ECB Interest Rates Seen Falling Further as Inflation Moderates and Trade War Risks Loom

European Central Bank (ECB) board member Piero Cipollone believes that interest rates in the eurozone have room to decline further as inflation moderates. However, he also warns that the ongoing trade war between the United States and China could have a negative impact on the 20-member eurozone.

Since June, the ECB has lowered borrowing costs five times in response to growing concerns about economic growth. Investors anticipate at least three more rate cuts in 2025 to stimulate an economy that has struggled to recover from a period of near-stagnation.

"There is still room for adjusting rates downwards," Cipollone said in an interview with Reuters. "We are almost on target, but we are still in restrictive territory."

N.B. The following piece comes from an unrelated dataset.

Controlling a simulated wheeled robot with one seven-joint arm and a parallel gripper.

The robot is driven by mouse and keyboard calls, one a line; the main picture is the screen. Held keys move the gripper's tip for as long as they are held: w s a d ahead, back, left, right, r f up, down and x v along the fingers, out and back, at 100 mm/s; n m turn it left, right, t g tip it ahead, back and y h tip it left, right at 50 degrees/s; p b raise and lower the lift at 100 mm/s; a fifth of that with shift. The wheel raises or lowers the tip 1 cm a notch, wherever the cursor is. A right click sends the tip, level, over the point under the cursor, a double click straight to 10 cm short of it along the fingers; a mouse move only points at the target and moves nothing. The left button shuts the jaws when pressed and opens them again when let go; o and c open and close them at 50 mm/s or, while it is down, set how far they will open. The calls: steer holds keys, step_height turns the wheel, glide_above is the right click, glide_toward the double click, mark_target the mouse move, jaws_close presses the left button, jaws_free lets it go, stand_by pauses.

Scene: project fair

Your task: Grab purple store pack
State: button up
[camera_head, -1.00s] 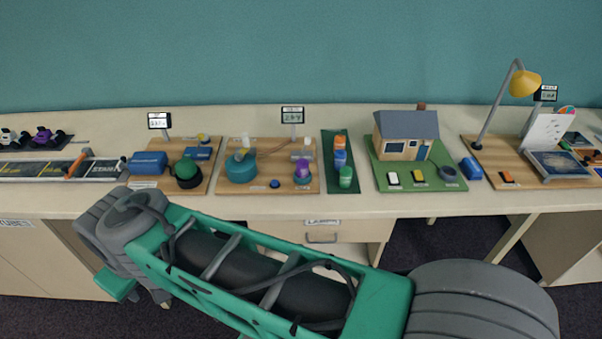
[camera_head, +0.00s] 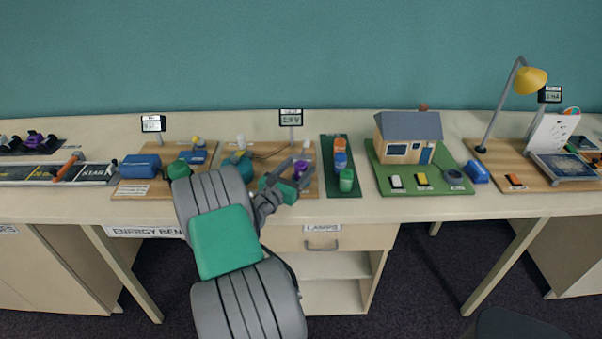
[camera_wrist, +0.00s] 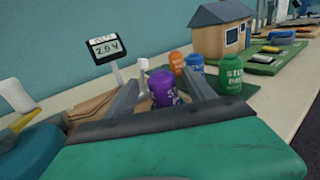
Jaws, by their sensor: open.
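The purple store pack (camera_wrist: 163,88) is a small round canister with pale lettering. In the wrist view it stands upright between the two fingers of my open gripper (camera_wrist: 160,92), a little beyond or level with the tips; contact cannot be told. In the head view the purple pack (camera_head: 300,167) is partly hidden behind my gripper (camera_head: 293,179), at the right end of a wooden board (camera_head: 311,187).
Orange (camera_head: 340,144), blue (camera_head: 340,162) and green (camera_head: 346,180) packs stand on a dark green mat (camera_head: 338,191) just right. A meter (camera_head: 291,116) stands behind. A teal device (camera_wrist: 22,148) is close on the left. A model house (camera_head: 408,137) is further right.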

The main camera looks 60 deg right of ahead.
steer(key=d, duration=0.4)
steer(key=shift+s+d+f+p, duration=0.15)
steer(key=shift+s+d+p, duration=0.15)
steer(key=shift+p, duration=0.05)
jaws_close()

However, Cipollone emphasizes that higher energy prices and global trade tensions are creating opposing pressures on the ECB, making it premature to commit to a specific move, such as the widely expected rate cut in March.

Despite these concerns, Cipollone maintains that the eurozone economy has not undergone significant changes since December, when the ECB's projections anticipated four rate cuts in 2025.

"The fundamentals haven't changed, so I do not expect a big change in direction," Cipollone said. "This convergence with the inflation target is coherent with a declining interest rate path."

Inflation reached 2.5% in January, and the ECB anticipates a return to its target of 2% sometime this summer after four years of exceeding the target.

Trade War Risks

Cipollone highlights that the U.S. trade policy poses a significant uncertainty, potentially impacting Europe significantly, even in the absence of direct trade barriers against the eurozone.

"What concerns me more is if President Trump engages in a full trade war with China," said Cipollone, who is the newest member of the ECB's board. "This is a more serious threat because China has 35% of the world's manufacturing capacity."

The U.S. imposed a 10% tariff on all Chinese imports this week, prompting China to retaliate. Cipollone warns that limiting access to the U.S. market could force China to seek alternative markets, potentially flooding Europe with discounted products, suppressing growth and prices.

However, Cipollone downplays the potential impact of tariffs specifically targeting Europe. He suggests that businesses could absorb some of the increased costs by reducing profit margins, and the inevitable weakening of the euro against the U.S. dollar would provide a buffer for the eurozone.

While trade tensions could moderate economic growth, Cipollone does not anticipate a recession, given the resilience of other sectors of the economy. He points to a strong labor market, recovering consumption, robust construction activity, the positive effects of rate cuts, and signs of improvement in the industrial sector.

"We might not be booming, but I am not expecting a recession at all," he said.

Even if trade tensions weigh on inflation, other factors, particularly energy costs, could offset this impact, creating a balanced risk outlook, despite concerns among some policymakers that the ECB may undershoot its inflation target.